Once underway, no one was laughing when he launched into attacks against Time and Cosmopolitan that didn't end in punch lines.

He told Cosmo editor Kate White, "You clearly have disdain for your readers."

Then he turned on editor Jim Kelly for Time's handling of the Valerie Plame case: "One federal prosecutor says 'let me see your notes' and immediately everyone pulls their underwear over their heads and hands it over! Not only that — Newsweek breaks the story!"

One thousand of those magazines' advertisers watched on in the audience, dumbstruck at the sight of a very unfunny prima donna in meltdown mode.

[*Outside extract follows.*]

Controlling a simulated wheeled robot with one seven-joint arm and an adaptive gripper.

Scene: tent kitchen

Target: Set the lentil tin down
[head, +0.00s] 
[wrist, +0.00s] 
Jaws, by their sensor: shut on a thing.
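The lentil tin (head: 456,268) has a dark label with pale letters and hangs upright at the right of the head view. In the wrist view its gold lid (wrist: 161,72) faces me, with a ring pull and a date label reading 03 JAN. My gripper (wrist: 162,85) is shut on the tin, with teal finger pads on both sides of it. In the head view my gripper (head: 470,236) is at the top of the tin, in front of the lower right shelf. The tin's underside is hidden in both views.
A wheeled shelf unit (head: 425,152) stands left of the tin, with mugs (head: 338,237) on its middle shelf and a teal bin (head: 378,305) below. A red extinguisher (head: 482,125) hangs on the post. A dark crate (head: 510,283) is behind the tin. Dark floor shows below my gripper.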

"I don't consider the print media as relevant," Stewart harrumphed at his hosts who had paid him an appearance fee of $150,000 to lead a discussion about comedy. "I didn't say you weren't important. I just said you were at the kids' table."

Obviously, he wasn't kidding. Stewart's appearance at MPA turned out to be one of the biggest media debacles of 2005.

So considering that, how do you think Stewart will handle his job hosting that big media event out west in March? Can this guy be all warm, fuzzy and cuddly? And convincing at it?

Keep in mind that he didn't do a very good job hosting the Grammys in 2001 and 2002. At least he wasn't too arrogant, though. The Hollywood Reporter described his performance as "hopelessly awkward and uncomfortable."